What is asked: Work out how many lines of the listing hold the string "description", then answer with that number and nothing else.

[Rows about robot tasks]
[Start]

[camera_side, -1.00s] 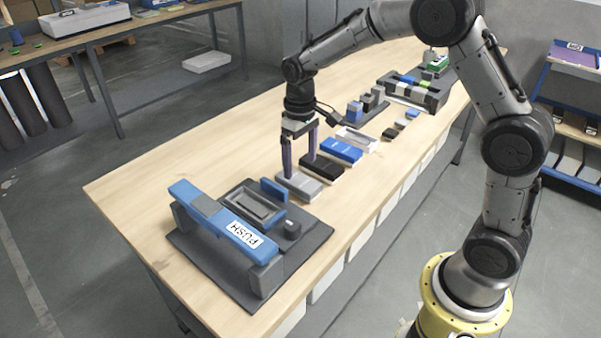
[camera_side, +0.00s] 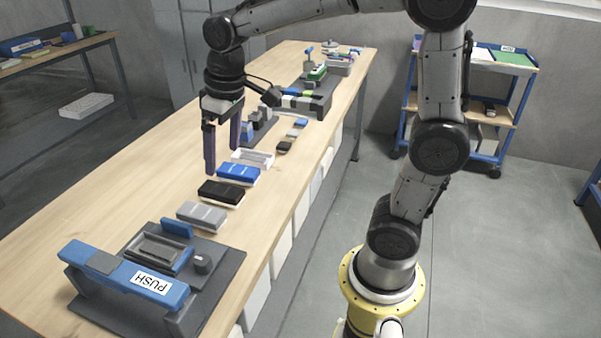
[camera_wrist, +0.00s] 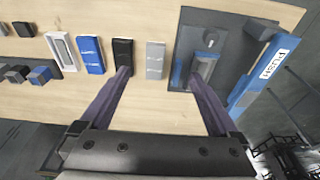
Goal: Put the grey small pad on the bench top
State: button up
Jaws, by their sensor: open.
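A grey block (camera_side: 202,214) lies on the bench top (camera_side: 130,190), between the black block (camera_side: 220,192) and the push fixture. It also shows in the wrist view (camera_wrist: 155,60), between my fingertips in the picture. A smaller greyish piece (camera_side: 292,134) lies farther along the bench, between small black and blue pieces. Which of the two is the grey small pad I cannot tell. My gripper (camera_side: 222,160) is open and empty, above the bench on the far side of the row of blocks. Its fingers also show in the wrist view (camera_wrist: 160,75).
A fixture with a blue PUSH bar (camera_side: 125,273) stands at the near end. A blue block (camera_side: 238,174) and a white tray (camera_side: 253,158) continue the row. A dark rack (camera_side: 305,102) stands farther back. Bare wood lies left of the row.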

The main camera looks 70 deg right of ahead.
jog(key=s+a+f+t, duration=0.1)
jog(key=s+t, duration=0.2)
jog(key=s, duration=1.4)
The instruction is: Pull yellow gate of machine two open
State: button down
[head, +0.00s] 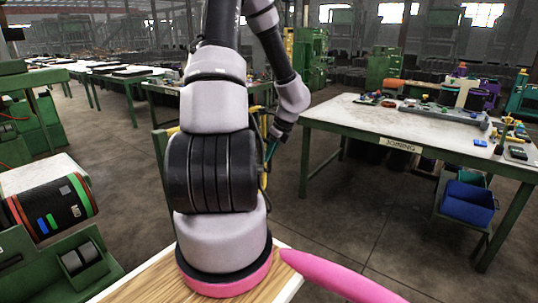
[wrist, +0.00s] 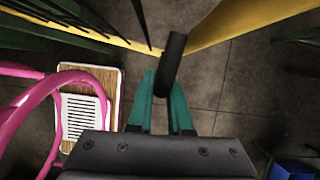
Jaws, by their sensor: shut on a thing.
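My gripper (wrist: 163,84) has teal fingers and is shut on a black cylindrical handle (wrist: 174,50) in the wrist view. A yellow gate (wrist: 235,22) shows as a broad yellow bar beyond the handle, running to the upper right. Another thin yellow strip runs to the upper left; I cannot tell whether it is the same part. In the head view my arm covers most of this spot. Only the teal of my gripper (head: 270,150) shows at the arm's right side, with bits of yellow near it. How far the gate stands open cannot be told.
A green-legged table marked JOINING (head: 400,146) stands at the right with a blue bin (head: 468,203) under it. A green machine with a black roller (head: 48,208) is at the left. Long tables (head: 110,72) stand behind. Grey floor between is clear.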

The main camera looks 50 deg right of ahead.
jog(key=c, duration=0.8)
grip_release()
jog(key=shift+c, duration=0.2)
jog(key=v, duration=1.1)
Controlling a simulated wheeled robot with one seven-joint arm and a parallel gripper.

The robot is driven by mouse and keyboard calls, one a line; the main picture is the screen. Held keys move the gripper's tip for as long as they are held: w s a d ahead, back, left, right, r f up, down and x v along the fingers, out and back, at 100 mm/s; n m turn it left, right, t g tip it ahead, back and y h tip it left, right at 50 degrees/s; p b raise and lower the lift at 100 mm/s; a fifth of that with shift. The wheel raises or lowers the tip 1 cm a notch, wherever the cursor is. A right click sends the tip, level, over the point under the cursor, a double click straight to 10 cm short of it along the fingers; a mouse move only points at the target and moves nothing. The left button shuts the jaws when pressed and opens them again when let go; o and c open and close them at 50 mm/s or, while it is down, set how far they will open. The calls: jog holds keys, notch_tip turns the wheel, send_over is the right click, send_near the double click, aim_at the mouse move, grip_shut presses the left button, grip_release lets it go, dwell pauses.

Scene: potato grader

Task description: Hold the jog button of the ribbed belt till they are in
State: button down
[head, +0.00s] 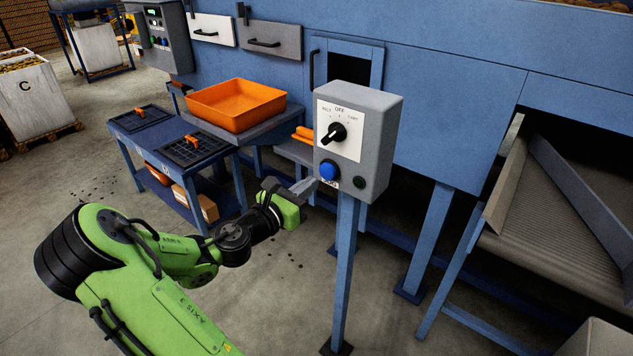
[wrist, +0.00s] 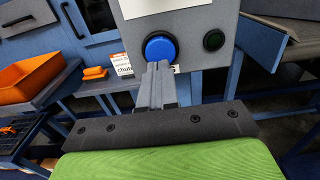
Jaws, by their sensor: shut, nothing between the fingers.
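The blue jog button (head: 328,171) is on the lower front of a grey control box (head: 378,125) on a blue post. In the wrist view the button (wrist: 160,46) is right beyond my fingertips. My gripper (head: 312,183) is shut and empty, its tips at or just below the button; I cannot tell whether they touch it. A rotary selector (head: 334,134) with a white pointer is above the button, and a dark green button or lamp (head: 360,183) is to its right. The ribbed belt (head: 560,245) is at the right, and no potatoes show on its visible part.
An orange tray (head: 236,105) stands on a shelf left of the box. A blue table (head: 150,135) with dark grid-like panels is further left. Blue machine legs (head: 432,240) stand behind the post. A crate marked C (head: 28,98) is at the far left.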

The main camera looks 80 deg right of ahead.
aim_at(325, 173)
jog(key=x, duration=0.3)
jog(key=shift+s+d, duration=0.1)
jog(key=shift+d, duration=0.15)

[End]
[Start]

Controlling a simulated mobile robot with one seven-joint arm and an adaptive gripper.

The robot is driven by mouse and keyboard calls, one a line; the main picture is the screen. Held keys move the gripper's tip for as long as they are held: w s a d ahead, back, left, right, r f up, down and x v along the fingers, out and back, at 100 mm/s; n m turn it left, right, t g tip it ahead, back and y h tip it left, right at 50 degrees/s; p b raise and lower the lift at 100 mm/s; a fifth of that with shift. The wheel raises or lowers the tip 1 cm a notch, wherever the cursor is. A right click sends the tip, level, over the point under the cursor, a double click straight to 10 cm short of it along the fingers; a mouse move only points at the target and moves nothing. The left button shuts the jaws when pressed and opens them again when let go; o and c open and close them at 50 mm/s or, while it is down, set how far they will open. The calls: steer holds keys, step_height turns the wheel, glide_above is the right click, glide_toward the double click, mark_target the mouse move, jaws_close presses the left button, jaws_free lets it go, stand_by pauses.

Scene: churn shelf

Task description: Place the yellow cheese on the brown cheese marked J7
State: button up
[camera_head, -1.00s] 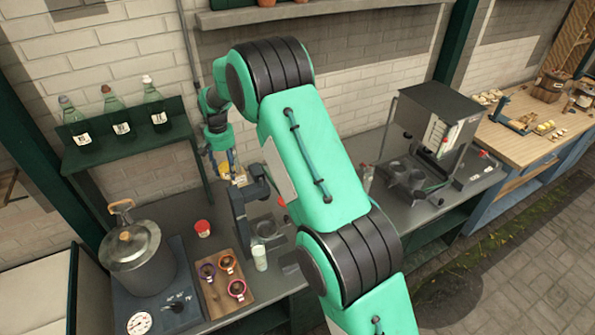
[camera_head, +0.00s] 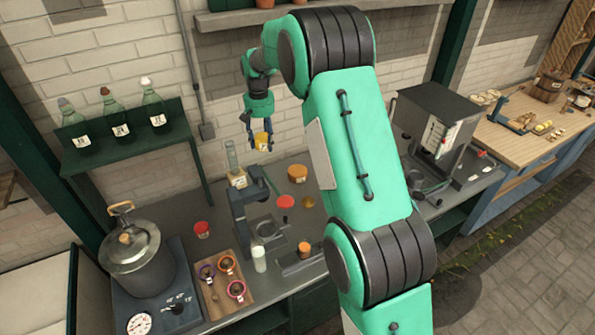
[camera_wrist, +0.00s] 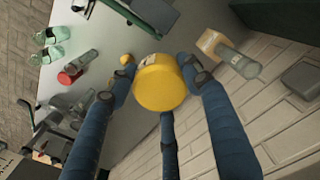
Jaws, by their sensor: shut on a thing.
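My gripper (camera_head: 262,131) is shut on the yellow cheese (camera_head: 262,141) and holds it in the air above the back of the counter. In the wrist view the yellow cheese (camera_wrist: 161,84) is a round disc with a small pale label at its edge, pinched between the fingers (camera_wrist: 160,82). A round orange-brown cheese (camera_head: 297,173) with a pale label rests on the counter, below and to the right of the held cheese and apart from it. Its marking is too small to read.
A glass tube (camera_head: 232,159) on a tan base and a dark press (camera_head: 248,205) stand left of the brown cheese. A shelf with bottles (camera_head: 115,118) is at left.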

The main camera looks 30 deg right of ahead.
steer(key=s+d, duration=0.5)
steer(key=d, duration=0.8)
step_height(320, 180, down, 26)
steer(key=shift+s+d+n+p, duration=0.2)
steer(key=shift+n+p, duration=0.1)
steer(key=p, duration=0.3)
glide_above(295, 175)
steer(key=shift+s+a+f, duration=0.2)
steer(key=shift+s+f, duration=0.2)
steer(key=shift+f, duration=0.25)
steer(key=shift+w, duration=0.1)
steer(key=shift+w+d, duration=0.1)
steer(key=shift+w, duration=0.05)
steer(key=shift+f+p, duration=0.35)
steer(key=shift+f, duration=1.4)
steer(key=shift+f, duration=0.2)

[End]

Result of the exercise: 2